NOM Chairman John Eastman said the IRS at first argued that it had done nothing wrong and said NOM must have released the information itself, adding that the $50,000 payment shows that the IRS admitted to illegally leaking the donor list.

"Thanks to a lot of hard work, we've forced the IRS to admit that they in fact were the ones to break the law and wrongfully released this confidential information," he said in a statement.

Releasing confidential taxpayer information is a felony. Cleta Mitchell, an attorney for the Act Right Legal Foundation, which is handling the case, has pressed the IRS and the Treasury's inspector general for tax administration to find out who was responsible.

The court's decision comes as the IRS faces additional scrutiny this week. The Treasury's inspector general on Monday launched a new investigation into how the IRS lost thousands of emails.

Republicans clashed with tax agency's top official during a Monday night hearing into the IRS targeting and the 2011 hard drive crashes that the agency said led to it losing two years' worth of emails belonging to former IRS administrator Lois Lerner.

The panel held a second part of the hearing Tuesday morning and questioned White House counsel Jennifer O'Conner, who previously served as a counsel at the IRS, and David Ferriero, the top official at the National Archives and Records Administration.

White House spokesman Josh Earnest Tuesday said the GOP's focus on on the missing emails shows that the party has become "increasingly desperate to try to substantiate the conspiracy theories they have been propagating for some time now."

When asked what he thought of the inspector general's decision to open an investigation into the missing emails, Earnest said it's an independent office so it wouldn't be appropriate for him to "render a judgment on it activities."

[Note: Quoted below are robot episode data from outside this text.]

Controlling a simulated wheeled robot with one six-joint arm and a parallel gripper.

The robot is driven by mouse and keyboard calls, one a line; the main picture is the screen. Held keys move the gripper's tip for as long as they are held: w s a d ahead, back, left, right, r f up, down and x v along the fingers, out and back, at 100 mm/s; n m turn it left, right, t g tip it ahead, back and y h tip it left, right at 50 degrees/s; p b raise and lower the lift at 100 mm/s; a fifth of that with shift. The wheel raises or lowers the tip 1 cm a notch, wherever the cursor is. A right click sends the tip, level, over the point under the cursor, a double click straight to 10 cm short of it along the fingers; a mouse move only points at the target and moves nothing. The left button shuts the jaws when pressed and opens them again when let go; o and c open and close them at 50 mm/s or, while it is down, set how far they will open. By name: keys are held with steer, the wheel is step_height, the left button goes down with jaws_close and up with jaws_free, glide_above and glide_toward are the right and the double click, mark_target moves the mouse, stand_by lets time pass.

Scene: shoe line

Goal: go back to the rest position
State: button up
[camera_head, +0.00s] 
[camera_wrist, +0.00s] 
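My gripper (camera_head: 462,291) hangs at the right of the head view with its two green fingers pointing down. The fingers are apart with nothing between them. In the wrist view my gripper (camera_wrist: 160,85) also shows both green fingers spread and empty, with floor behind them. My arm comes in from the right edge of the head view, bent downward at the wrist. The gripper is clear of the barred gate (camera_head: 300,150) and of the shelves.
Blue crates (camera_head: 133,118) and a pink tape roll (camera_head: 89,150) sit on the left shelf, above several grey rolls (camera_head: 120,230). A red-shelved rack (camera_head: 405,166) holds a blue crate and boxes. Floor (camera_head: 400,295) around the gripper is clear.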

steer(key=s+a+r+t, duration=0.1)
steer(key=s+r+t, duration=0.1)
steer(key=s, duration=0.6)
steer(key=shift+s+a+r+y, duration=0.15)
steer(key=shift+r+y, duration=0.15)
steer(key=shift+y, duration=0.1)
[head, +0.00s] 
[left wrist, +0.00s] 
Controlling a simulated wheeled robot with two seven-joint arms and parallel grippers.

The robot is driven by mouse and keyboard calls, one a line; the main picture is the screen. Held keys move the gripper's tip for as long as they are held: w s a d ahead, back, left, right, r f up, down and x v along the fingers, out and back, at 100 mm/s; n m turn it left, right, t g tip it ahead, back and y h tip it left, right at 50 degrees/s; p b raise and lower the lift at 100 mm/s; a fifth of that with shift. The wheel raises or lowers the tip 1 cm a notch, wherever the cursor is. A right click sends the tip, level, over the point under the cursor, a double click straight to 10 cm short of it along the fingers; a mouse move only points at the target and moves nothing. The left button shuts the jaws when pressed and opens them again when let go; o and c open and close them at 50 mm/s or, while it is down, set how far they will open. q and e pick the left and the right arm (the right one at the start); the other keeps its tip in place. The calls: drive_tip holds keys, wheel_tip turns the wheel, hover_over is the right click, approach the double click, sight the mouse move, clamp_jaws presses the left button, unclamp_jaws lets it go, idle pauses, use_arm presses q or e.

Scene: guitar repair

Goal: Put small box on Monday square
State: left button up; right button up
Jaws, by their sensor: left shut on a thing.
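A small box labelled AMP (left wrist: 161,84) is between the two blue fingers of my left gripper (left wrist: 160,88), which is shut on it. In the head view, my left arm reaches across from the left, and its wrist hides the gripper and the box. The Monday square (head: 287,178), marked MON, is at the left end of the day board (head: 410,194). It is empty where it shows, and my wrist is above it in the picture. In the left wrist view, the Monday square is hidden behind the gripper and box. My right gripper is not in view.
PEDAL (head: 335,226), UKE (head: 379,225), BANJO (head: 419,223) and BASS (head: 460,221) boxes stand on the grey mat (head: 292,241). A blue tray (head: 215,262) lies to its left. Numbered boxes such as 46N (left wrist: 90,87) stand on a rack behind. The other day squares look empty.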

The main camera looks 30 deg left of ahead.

NOM complained about the disclosure of its donor list when it first occurred in February 2012 but the controversy garnered more attention after disclosures that the IRS targeted a conservative nonprofit groups that had applied for tax-exempt status.

During last year's presidential race, HRC posted NOM's donor list online.

The same day a report in the Huffington Post said it had received the list separately from HRC and highlighted a $10,000 donation from the political action committee affiliated with 2012 GOP presidential nominee Mitt Romney.

Eastman, NOM's chairman, says the timing of the leak was particularly suspicious. The day after HRC posted the documents, their president, Joe Solmonese, left to become a co-chairman of President Obama's re-election bid.

After NOM complained, HRC took the information off its website, but a link to the Huffington Post article is still active.

Eastman is now calling on Attorney General Eric Holder to grant Meisel immunity from prosecution so can be free to disclose the identity of his "conduit."

"We urge the Congress to explore this issue with the appropriate government officials," he said. "It's imperative that all those who have engaged in corrupt practices and illegal acts in the IRS be identified and held accountable.”